Charting a Course for the FCC

Wheeler steps down on Friday, so it’s opportune to think about how the FCC would function with stronger leadership. Over the weekend, John Eggerton broke a story on Multichannel News about the course the FCC Transition Team has chosen, “Exclusive: Trump Team Embraces FCC Remake Blueprint“. According to the story, the FCC will be re-organized according to terms offered to Congress by AEI scholars in 2014:

The majority plan was said to dovetail with comments from Eisenach and Layton to Congress in 2014 as AEI scholars. Their two main conclusions were that “the historical silo-based approach to communications regulation is inapposite to the modern communications ecosystem. Second, the Federal Communications Commission’s (“FCC,” or “Commission”) functions are largely duplicative of those of other agencies.”

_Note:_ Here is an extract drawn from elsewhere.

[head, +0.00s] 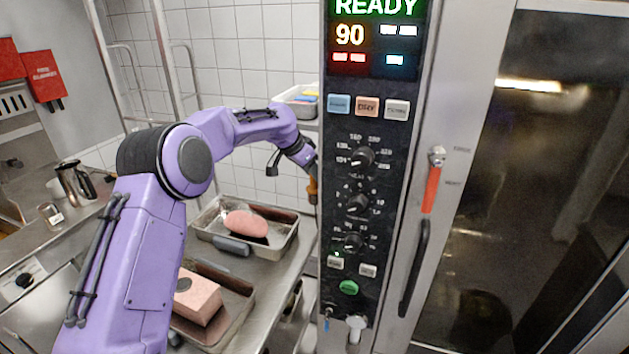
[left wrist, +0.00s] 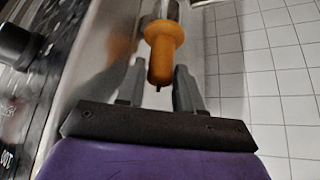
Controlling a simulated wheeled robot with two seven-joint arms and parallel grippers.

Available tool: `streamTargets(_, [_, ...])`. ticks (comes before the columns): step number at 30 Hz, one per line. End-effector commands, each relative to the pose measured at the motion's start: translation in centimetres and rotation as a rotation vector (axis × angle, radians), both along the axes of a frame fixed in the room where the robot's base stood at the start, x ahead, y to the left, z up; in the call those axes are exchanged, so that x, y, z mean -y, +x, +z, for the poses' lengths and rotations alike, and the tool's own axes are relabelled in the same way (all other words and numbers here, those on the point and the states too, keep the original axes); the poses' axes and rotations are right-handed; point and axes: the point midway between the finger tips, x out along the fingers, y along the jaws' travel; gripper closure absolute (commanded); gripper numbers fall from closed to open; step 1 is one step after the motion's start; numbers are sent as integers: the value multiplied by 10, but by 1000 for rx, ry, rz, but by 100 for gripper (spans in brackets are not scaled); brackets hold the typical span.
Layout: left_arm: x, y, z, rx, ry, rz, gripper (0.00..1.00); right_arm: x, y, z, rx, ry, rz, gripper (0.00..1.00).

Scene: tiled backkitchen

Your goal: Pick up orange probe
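The orange probe (head: 312,190) is upright beside the left edge of the oven's control panel in the head view. In the left wrist view the orange probe (left wrist: 163,50) shows a wide collar and a narrower handle, with a metal part beyond the collar. My left gripper (left wrist: 160,75) has its two grey fingers apart, one on each side of the handle, with narrow gaps showing. In the head view my left gripper (head: 311,172) is small and partly hidden at the panel's edge. My right gripper is not in view.
The oven control panel (head: 362,180) and glass door (head: 535,190) stand close on the right. A metal tray (head: 205,222) with a pink piece and another tray (head: 237,288) with a pink block lie below my arm. A metal jug (head: 70,182) stands on the left counter.

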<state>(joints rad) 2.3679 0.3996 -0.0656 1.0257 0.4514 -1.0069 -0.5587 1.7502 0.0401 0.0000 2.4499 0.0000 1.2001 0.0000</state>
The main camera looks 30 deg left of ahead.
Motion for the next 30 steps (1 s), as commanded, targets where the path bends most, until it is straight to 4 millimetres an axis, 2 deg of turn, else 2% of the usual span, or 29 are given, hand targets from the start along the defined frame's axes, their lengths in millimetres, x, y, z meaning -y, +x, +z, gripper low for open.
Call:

I have some familiarity with the AEI plan as I was a co-author. While it’s not very detailed, it successfully highlights the fact that the FCC is an agency designed to enforce an obsolete law. The Communications Act identifies a group of “technology silos” that grew up in the monopoly era: old-fashioned telephone service, cable TV, broadcasting, and mobile phone service. It then devises technology-sensitive regulations for each silo, according to the traditional “regulated monopoly” practice. But these regulations cover the service offered over the network rather than the generic service IP provides.

The Communications Act considers all siloed services to need sector-specific regulation by a specialist agency rather than the kind of general economy regulation performed by the FTC. To the extent that the former silos compete with each other to provide IP services, they exhibit the same economic characteristics as any other industry. That argues for transferring duties to the FTC, as does the fact that the FTC is already heavily involved in cybersecurity and privacy. The FCC’s efforts in privacy and security are quite laughable, and the joke’s not funny. So transfer as much as possible to the trade commission.

Spectrum is Most of What’s Left

Spectrum, on the other hand, warrants an expert agency that has more expertise than the FCC currently has and many fewer people. Spectrum is not so much a legal issue – the FCC’s expertise – as a technical and economic problem. The FCC has done reasonably good things with spectrum in the last decade, so there’s something to build on. The executive branch has not done as well with spectrum, as it has been buffeted by the winds of fashion and politics.

I’d like to see a new agency created with the spectrum experts from NTIA and FCC assigned to transfer spectrum from obsolete allocations to rational ones. This agency would need to have the power to take spectrum from the Department of Defense, which sets the stage for a showdown. I’ll write more about that later.